Winding down his visit to Asia, President Donald Trump repeatedly praised Philippine President Rodrigo Duterte, called him by his first name, and shared a joke with him about the media and even complimented Manila's weather.
What he did not do was what many of his predecessors made a point of doing while abroad: publicly highlight human rights abuses.
Duterte has overseen a bloody drug war that has featured extra-judicial killings.
But during brief remarks to reporters, Trump said he and Duterte have "had a great relationship," and he avoided questions about whether he'd raise human rights concerns with the Filipino leader during a private meeting on the sidelines of a summit of Southeast Asian leaders.
The White House later said the two leaders discussed ISIS, illegal drugs and trade during the 40-minute meeting.
Press Secretary Sarah Huckabee Sanders said human rights came up "briefly" in the context of the Philippines' fight against illegal drugs, but she did not say if Trump was critical of Duterte's program.
That appeared to conflict with the Filipino version of the meeting. Harry Roque, a spokesman for Duterte, said: "There was no mention of human rights. There was no mention of killings. There was only a rather lengthy discussion of the Philippine war on drugs with President Duterte doing most of the explaining."
Despite all that, they later issued a joint statement saying that "the two sides underscored that human rights and the dignity of human life are essential, and agreed to continue mainstreaming the human rights agenda in their national programs."
Duterte's war on drugs has alarmed human rights advocates around the world who say it has allowed police officers and vigilantes to ignore due process and to take justice into their own hands.

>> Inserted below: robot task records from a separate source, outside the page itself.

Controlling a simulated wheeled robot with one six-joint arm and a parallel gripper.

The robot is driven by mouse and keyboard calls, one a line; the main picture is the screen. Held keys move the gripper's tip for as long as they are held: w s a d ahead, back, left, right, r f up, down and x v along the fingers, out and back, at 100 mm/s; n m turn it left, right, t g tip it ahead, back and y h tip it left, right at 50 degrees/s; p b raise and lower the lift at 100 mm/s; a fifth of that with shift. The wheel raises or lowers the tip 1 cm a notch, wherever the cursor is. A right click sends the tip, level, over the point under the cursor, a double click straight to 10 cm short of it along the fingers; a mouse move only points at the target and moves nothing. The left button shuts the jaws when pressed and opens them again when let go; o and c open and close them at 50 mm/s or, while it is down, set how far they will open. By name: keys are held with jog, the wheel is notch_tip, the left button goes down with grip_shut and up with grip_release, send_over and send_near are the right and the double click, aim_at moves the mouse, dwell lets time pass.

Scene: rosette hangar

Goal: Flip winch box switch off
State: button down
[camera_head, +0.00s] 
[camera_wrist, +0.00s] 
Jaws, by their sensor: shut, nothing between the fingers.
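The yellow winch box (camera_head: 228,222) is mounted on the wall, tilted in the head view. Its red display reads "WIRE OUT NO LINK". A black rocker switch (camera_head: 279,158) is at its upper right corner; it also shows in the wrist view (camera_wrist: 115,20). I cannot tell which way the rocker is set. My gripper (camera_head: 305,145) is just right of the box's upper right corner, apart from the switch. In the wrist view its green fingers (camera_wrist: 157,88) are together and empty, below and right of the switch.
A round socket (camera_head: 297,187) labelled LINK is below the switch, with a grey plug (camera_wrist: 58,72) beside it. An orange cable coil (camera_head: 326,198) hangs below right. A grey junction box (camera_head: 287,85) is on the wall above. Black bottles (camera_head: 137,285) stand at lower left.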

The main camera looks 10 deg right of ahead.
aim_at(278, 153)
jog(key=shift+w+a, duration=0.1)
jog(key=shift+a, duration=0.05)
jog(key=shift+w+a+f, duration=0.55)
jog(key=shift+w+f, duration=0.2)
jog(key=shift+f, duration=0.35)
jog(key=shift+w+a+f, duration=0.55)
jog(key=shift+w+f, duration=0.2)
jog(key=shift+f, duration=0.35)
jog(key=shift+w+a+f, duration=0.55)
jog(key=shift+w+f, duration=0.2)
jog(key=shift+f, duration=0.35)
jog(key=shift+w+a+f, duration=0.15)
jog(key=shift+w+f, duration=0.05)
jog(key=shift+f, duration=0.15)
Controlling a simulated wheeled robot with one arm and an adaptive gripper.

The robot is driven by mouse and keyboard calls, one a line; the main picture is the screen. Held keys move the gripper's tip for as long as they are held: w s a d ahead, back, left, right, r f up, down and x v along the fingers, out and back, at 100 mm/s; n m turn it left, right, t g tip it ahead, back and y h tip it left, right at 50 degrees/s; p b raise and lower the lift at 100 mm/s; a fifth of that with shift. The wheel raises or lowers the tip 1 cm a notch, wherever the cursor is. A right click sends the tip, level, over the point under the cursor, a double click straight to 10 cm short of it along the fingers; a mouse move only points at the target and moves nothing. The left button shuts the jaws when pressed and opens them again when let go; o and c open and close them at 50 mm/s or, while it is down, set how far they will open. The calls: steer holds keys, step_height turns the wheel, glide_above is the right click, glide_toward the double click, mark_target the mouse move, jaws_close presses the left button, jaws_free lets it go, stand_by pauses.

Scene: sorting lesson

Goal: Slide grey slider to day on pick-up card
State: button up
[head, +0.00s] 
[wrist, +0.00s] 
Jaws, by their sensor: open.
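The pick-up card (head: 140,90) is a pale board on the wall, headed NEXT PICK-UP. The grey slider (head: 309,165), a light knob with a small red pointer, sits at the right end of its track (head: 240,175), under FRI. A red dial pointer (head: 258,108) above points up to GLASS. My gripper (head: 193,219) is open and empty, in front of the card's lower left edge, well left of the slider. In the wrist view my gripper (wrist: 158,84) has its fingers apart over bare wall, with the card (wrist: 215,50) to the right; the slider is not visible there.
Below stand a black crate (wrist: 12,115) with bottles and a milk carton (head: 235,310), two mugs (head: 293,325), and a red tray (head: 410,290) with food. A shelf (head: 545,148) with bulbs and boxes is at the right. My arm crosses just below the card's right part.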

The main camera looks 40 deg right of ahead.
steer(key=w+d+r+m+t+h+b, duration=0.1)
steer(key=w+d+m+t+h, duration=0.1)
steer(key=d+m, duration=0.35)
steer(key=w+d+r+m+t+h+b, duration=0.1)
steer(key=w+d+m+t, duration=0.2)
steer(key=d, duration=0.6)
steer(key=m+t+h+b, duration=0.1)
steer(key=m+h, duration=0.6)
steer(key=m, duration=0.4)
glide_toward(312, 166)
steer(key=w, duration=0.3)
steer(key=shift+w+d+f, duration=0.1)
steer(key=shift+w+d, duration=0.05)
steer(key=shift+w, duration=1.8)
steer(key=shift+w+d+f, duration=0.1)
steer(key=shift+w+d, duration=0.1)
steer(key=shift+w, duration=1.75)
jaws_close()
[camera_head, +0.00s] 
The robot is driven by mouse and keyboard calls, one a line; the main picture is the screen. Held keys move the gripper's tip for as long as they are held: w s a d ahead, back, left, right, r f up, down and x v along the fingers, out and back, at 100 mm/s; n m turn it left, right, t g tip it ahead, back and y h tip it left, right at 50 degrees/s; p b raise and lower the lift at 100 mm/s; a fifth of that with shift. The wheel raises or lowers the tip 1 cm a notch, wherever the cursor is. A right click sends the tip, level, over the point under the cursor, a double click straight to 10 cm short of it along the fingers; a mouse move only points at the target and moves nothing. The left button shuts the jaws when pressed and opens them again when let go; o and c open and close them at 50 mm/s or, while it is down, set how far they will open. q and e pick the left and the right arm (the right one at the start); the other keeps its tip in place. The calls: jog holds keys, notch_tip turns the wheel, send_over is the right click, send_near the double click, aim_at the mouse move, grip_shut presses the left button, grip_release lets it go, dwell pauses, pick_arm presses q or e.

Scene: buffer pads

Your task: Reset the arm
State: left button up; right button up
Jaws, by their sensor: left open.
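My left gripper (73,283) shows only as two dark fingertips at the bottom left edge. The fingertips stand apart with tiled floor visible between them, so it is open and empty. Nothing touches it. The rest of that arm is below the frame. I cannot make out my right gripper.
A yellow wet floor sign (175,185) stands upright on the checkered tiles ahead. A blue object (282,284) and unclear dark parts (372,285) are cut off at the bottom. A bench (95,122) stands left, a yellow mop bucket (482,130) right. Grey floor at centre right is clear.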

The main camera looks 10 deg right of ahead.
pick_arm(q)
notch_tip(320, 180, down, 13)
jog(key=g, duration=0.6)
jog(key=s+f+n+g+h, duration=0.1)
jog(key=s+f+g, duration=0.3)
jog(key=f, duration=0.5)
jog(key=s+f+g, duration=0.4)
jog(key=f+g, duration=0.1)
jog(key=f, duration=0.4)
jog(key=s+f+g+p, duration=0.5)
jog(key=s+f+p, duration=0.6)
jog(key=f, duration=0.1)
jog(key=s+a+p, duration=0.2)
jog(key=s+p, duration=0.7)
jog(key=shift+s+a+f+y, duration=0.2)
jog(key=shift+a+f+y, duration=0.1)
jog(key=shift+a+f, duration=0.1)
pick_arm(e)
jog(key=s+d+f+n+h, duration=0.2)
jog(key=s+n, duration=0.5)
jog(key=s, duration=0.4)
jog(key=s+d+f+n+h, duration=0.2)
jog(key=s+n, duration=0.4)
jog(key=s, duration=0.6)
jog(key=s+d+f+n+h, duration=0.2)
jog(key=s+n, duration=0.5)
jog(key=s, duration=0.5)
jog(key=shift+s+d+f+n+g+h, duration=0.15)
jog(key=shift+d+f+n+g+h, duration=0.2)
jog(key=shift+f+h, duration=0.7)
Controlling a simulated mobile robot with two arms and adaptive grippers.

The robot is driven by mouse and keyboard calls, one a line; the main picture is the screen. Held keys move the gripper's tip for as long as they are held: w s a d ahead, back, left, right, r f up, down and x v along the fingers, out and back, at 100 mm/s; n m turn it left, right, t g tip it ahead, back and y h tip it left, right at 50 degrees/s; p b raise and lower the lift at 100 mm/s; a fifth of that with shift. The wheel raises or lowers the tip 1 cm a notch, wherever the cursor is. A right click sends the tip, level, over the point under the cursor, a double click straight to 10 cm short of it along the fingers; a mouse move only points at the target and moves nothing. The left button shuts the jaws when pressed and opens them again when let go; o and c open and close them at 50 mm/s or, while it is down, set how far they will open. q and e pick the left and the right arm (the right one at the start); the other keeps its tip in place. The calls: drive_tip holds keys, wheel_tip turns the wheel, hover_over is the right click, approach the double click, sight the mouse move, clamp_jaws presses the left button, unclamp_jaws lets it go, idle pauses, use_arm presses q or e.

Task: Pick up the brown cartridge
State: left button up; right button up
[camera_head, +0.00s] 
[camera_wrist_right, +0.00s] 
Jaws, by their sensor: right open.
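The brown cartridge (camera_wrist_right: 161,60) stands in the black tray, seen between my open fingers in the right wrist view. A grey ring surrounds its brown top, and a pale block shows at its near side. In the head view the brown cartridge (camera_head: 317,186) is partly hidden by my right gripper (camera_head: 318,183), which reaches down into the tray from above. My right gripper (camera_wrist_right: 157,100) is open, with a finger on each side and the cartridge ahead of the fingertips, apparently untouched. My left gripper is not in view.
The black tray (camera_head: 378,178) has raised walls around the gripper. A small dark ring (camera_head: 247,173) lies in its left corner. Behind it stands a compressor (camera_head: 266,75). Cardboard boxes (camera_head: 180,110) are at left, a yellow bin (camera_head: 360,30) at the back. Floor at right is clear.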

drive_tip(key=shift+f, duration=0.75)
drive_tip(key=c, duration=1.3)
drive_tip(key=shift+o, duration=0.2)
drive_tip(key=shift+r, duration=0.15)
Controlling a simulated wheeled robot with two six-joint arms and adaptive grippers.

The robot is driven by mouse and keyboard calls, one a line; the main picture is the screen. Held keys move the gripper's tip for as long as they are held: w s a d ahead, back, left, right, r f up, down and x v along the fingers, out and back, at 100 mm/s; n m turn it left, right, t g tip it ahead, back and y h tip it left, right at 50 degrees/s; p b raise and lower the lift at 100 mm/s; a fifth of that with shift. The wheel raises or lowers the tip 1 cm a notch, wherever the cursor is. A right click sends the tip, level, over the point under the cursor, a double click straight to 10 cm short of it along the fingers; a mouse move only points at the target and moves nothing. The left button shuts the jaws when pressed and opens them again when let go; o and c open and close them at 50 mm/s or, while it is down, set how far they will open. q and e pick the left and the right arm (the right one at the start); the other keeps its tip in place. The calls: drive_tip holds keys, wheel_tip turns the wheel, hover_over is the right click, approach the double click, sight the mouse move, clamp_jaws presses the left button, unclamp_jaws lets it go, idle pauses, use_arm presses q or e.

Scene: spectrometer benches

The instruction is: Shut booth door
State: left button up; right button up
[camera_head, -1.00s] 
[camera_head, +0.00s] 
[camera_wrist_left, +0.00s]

Government officials estimate that well over 3,000 people, mostly drug users and dealers, have died in the ongoing crackdown. Human rights groups believe the victim total is far higher, perhaps closer to 9,000.
In Manila for the Association of Southeast Asian Nations conference, Trump looked to strengthen ties with Pacific Rim allies, aiming to strike one-on-one trade deals rather than multinational trade agreements, and increase pressure on North Korea to abandon its nuclear program.